KM: I was left wondering on the interest on what Peirce,
    as well as Freud in his 'Project', wrote on neurons
    and the brain.  Surely that has only historical
    relevance, serving mainly critical purposes.
    (There is a wealth of empirical findings
    nowadays, although I don't find the
    approaches in main-stream brain
    research reconcilable with
    a Peircean approach).

KM: I personally do not find what Peirce -- very tentatively -- wrote on
    neurons etc something to rely on, nor do I think Peirce meant it to
    be taken.  Still, I do not recognize the overall picture you, Auke,
    gave in the following -- if I understood correctly -- as Peirce's
    view.  Do you really mean that this is what Peirce had in mind?
    (I have underlined the sentences I find most problematic) 

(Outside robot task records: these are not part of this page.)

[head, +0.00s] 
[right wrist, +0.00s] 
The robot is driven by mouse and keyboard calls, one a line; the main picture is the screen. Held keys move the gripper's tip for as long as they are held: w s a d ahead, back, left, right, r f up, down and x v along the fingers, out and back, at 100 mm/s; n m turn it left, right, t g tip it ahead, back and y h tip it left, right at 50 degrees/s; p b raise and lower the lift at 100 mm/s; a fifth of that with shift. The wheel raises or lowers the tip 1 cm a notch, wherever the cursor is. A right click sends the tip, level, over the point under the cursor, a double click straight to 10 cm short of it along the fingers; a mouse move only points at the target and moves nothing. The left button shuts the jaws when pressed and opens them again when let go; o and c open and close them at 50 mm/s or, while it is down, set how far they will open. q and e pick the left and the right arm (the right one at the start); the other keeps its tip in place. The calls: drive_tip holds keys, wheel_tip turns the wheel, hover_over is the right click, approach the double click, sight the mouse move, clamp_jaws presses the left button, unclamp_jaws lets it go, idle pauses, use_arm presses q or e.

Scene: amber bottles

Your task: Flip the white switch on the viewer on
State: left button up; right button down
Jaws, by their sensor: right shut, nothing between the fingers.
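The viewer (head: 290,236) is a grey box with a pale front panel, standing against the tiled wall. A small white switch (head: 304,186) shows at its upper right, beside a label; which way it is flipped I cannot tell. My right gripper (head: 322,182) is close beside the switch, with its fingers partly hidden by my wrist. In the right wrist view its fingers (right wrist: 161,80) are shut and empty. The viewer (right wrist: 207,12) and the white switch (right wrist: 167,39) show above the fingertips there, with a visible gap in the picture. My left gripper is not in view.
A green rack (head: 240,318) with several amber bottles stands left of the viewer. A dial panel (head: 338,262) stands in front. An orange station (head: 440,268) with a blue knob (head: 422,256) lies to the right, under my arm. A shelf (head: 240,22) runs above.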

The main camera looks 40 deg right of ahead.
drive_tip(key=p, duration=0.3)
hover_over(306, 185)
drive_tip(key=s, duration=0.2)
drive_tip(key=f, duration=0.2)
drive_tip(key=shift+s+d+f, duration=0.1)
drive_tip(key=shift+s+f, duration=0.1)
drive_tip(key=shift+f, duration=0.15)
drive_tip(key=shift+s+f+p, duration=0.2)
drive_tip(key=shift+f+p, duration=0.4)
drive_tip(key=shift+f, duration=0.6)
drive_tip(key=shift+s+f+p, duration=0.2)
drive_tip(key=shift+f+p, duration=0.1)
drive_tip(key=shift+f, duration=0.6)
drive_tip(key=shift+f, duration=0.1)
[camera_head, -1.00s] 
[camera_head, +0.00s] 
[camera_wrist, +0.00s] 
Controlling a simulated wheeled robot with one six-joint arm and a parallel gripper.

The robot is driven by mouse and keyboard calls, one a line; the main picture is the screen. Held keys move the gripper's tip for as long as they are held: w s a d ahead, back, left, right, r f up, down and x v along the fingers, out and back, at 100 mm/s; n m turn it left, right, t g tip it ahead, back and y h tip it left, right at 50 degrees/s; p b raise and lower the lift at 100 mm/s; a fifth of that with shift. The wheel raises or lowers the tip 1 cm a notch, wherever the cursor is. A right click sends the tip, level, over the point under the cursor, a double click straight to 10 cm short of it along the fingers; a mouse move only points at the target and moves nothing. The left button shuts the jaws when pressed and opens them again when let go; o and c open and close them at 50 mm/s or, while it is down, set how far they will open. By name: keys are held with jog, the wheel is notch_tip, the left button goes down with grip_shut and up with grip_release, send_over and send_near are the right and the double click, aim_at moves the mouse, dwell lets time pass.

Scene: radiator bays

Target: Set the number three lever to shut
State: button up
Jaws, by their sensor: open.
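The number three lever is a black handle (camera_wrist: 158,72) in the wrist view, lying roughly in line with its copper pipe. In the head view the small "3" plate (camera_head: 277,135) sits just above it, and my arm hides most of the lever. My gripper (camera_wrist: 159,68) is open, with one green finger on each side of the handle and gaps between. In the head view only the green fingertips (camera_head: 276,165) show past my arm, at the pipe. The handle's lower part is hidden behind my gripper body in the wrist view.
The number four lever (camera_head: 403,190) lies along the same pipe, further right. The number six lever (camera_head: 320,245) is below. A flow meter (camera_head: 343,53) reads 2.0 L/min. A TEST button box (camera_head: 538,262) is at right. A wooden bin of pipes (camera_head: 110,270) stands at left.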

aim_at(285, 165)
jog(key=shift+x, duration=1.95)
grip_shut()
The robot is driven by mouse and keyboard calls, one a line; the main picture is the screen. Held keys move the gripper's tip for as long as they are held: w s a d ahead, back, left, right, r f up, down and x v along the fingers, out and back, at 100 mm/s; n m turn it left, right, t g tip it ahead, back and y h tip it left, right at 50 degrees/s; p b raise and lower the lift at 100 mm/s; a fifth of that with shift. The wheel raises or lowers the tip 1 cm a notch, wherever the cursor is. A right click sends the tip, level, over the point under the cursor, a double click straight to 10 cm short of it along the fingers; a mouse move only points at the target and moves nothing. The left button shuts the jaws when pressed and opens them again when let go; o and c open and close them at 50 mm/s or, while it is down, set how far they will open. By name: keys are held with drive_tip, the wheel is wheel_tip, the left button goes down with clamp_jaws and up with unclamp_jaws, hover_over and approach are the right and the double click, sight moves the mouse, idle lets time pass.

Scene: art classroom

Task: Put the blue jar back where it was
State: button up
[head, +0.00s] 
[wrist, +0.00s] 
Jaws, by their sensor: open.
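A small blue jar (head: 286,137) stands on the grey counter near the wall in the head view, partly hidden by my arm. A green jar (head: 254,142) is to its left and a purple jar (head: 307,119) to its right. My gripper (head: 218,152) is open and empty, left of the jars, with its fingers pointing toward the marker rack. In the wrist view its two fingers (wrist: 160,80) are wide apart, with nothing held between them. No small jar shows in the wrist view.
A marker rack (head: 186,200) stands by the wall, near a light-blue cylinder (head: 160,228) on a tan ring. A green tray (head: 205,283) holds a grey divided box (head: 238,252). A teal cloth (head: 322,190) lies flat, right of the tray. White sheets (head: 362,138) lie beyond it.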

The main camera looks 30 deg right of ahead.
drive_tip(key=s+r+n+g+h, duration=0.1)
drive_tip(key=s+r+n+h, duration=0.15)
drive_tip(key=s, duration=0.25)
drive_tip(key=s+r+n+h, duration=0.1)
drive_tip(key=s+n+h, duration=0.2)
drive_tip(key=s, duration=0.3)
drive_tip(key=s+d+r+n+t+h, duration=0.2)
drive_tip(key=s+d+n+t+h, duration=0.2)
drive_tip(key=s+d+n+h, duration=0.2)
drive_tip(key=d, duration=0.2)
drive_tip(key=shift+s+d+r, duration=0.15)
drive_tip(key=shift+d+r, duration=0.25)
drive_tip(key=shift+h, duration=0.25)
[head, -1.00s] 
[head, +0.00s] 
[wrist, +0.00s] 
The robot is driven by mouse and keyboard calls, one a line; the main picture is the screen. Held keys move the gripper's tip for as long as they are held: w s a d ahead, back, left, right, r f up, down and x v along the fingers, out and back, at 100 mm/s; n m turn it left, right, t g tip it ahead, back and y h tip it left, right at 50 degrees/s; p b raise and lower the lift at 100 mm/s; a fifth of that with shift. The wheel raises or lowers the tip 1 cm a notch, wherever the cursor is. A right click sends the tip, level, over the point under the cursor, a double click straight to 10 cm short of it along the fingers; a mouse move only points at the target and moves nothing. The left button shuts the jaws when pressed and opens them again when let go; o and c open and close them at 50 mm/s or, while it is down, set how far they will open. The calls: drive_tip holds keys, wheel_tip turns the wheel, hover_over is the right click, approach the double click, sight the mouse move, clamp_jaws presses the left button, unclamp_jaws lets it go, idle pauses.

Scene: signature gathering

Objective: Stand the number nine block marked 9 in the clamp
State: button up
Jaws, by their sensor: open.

AB: In the Question series Peirce hit upon the unknowable
    rock of pure, atomic individuality in the stimulation
    of a single nerve cell.  [...] 

JA: But our knowledge of neurons, 
    like our knowledge of egos, 
    is inferential and mediated, 
    is it not? 

AB: Later he reworks this in ideas about the percept
    and perceptual judgement.  The over all picture
    is that in an out of our control process by the
    stimulation of nerves a percept is generated
    [all individual receptor excitations being
    indexicaly connected with the object], the
    perceptual judgement takes a bundle of them
    as iconical related with a dynamical object
    (recognizes it as such through the abductive
    reduction of the manifold to unity and
    transforming the resulting iconical
    rhematic percept into a proposition
    by recognizing, as it were, the
    indexical relation of the
    constituent qualia with
    the dynmical object). 
    Thus a perceptual
    fact is made. 

KM: I haven't been following the discussions in the list
    for quite some time, and catching up with the huge
    amount of mails has been somewhat overwhelming.
    So, my apologies in probable failings to take
    into account earlier relevant messages.